The SGB sat above all of these while it was issued, because it combined gold-price exposure with a 2.5% interest coupon and a maturity tax exemption that none of the others offer. Now that issuance has stopped, an investor choosing fresh gold exposure trades down to the next-best option, usually a gold ETF for its liquidity and low friction. The lesson the SGB leaves behind is what an efficient gold instrument looks like: price exposure, an income on top, low holding cost, and a favourable tax outcome. Judge any future gold product against that benchmark.

FAQ4 reader questions · AEO-eligible

Common questions on sovereign gold bond.

Is the Sovereign Gold Bond still available?

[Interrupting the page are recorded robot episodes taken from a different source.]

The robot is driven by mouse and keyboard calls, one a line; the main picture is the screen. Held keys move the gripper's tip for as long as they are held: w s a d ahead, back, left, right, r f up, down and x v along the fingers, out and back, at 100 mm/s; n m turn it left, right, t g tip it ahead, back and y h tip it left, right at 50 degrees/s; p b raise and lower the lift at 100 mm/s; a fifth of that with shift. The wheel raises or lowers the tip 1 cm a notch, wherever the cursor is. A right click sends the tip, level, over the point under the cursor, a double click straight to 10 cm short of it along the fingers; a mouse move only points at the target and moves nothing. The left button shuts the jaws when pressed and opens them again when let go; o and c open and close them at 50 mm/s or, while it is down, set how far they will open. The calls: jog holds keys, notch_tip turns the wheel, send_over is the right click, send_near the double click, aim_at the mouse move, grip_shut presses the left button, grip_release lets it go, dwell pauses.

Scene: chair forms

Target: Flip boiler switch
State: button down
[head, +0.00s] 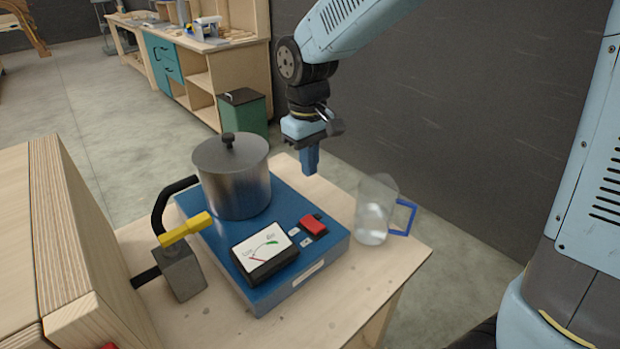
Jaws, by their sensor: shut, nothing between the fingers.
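The boiler is a blue box (335,238) on a wooden table. A silver lidded pot (236,185) stands on its back left part. A red switch (313,225) sits on its top at the right, beside a white gauge (265,248) with a red needle and a green mark. My gripper (310,168) points down above the back right of the boiler, with its blue fingers together and empty. It is apart from the switch, which is in full view.
A clear jug (375,212) with a blue handle stands right of the boiler. A yellow-handled valve (185,229) with a black pipe is at its left. A plywood box (60,220) fills the left foreground. The table's front right (345,305) is bare.

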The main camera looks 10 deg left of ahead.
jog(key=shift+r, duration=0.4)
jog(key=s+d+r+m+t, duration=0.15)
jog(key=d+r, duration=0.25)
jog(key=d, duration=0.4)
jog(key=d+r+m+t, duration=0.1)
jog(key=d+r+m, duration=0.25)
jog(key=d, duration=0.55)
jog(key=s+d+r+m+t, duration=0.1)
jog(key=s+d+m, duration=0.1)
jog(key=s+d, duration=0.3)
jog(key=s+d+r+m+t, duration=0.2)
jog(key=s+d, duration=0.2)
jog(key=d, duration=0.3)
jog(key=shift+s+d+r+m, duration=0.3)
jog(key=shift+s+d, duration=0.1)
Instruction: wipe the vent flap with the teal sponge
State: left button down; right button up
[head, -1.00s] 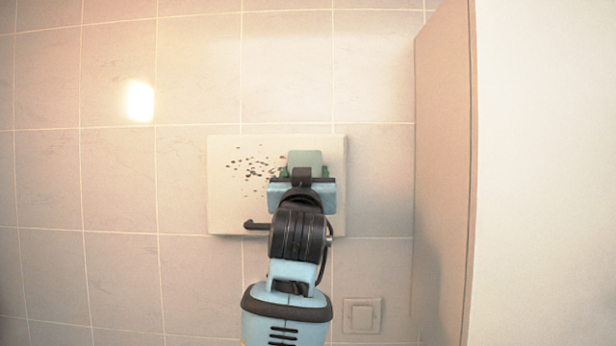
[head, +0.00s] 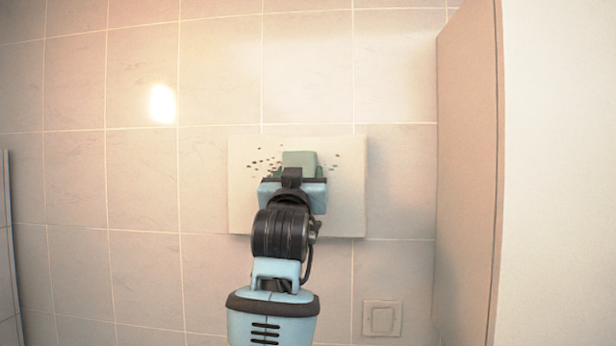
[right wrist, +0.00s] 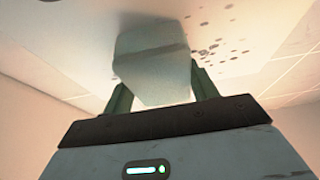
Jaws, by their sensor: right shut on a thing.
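The vent flap (head: 347,205) is a pale square panel on the tiled wall, with dark spots on its upper part. Spots show left and right of the sponge in the head view. The grey-green teal sponge (head: 300,160) is in front of the flap's upper middle. My right gripper (head: 299,172) is shut on it. In the right wrist view, the sponge (right wrist: 152,65) sits between the fingers of the gripper (right wrist: 160,88), its far end at or very near the spotted flap (right wrist: 75,50). My gripper hides the flap's lower middle. My left gripper is not in view.
A beige partition (head: 468,170) stands out from the wall at the right. A small square switch plate (head: 382,318) is on the wall below and right of the flap. The tiled wall left of the flap is clear.

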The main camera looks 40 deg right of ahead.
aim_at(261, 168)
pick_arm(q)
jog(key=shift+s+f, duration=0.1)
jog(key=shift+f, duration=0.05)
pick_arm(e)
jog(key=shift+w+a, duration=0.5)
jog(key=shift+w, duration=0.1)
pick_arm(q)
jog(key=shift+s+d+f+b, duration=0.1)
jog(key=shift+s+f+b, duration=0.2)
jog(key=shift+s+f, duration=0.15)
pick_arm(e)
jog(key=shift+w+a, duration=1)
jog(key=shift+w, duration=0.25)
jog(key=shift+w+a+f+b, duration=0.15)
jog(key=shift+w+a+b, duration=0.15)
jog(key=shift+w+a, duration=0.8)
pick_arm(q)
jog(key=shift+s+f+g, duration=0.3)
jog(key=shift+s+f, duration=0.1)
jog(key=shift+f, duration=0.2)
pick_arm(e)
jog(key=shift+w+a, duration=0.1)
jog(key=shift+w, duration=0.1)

Fresh issuance of Sovereign Gold Bonds has been discontinued, with the last tranche opening in February 2024. Bonds already issued continue to run on their original terms, paying interest and maturing as scheduled. New investors can only buy existing SGBs on the secondary market, where liquidity can be limited.

What interest does an SGB pay?

A Sovereign Gold Bond pays a fixed 2.5% per annum on the original investment amount, credited to your bank account every six months. This interest is over and above any rise in the gold price, and it is taxable at your income slab rate.

Is SGB tax-free on maturity?

The capital gain on redemption at maturity is exempt from capital gains tax for individual investors who hold the bond to maturity. The 2.5% interest, however, is taxable at your slab rate. Gains from selling the bond on the exchange before maturity follow the normal capital-gains rules.

What is the tenure of a Sovereign Gold Bond?

An SGB has a tenure of 8 years. Early redemption is permitted from the fifth year onward on the interest-payment dates, and the bonds can also be sold on the exchange before maturity, subject to available liquidity.